Government policies on education and training are doing nothing to plug the UK’s productivity gap, according to Miles Templeman, director general of the Institute of Directors.
In a speech to the Institute of Economic Affairs in Central London later today Templeman will lay the blame for weak productivity – compared to other G8 economies – squarely on historical under-investment in education.
He will tell the audience that successive generations of policy-makers have been aware of deficiencies in education and training but have failed to rectify them.
“Despite 11 years of compulsory education, about 25,000 pupils leave school at 16 without a single GCSE to their name. Around four and a half million people have no qualifications at all,” he will say.
Added to the problem of poor basic skills, the UK has also failed to develop a proper system of vocational education, Templeman will claim.
“Many businesses experience skill shortages and are unable to recruit the adequately skilled individuals from the labour market that they need.
“In 2004, 135,000 vacancies could not be filled because of skill shortages.
“Other businesses suffer from skills gaps, whereby some of their employees lack the skills that they need to carry out their jobs effectively,” he will say.
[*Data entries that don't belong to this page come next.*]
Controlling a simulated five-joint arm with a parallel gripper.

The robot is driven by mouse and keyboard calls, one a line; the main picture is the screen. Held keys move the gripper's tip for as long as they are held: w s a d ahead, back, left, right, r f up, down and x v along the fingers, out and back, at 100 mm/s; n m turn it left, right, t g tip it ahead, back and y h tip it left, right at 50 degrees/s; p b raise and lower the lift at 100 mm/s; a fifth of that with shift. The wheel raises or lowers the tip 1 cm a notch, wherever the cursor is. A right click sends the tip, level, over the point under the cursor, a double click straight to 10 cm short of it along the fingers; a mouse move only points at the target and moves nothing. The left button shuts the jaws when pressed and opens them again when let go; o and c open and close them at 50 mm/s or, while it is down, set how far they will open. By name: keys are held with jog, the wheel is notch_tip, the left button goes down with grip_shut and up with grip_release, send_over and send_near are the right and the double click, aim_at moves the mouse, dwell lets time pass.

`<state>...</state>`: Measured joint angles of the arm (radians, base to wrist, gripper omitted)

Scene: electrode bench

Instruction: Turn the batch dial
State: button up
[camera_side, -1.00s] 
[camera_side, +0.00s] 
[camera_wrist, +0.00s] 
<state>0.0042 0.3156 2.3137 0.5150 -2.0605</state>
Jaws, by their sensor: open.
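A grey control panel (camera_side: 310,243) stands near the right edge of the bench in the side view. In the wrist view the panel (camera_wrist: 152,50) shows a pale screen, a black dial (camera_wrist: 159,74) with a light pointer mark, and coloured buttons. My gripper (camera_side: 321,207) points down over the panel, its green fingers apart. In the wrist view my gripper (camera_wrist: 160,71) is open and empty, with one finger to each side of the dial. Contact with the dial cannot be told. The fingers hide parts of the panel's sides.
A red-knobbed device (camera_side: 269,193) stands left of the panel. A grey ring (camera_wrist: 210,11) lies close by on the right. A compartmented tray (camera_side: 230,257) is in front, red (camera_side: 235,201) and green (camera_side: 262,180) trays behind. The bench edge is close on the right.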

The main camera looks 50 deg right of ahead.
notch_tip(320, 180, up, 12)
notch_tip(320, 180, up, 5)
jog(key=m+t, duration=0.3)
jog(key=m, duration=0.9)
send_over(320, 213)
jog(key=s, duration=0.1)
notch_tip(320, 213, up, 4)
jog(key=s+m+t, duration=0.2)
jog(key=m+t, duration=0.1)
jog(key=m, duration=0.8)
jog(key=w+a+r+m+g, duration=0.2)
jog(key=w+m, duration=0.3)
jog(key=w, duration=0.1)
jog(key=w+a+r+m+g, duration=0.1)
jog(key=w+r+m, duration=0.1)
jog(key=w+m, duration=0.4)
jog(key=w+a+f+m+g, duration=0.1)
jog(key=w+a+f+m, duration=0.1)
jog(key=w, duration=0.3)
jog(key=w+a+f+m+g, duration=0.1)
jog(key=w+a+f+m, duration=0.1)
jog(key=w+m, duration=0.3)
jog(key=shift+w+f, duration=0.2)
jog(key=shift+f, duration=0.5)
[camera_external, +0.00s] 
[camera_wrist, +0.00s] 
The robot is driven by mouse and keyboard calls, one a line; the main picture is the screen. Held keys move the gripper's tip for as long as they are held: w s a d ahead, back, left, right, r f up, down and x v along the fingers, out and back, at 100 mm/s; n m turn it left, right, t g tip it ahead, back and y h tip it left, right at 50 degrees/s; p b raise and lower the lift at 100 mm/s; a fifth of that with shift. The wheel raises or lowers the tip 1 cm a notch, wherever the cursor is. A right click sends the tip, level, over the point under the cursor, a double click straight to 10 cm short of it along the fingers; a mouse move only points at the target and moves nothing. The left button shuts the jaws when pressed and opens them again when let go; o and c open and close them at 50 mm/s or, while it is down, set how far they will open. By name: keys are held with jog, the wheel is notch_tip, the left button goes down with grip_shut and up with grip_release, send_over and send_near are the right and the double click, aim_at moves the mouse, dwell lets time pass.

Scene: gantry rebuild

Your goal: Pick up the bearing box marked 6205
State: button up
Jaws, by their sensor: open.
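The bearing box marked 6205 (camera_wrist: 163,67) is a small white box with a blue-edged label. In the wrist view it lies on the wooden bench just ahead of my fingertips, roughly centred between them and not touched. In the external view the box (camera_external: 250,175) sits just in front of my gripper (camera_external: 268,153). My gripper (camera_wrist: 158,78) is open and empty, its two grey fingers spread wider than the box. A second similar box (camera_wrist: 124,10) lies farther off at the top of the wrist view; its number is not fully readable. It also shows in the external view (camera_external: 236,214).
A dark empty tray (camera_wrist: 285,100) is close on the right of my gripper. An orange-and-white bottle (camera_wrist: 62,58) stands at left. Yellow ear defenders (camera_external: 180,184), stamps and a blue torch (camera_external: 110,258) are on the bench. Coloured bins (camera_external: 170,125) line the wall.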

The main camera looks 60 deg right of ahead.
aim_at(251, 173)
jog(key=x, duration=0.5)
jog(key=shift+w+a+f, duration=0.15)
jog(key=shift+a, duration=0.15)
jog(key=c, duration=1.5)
Templeman will set out a four-point plan to boost the UK’s productivity:
An improvement of standards in literacy and numeracy, English and maths being the building blocks for further progression in education and training
An improvement in the system of apprenticeships. At present too many apprentices are receiving poor quality training from poor providers, resulting in too many trainees failing to complete training programmes
Vocational qualifications must meet the needs of employers – in too many schools this is not the case. Ofsted has condemned Advanced Vocational Level qualifications, for example
The Government should reduce the tax burden on business to allow firms to invest more money in training and skills development.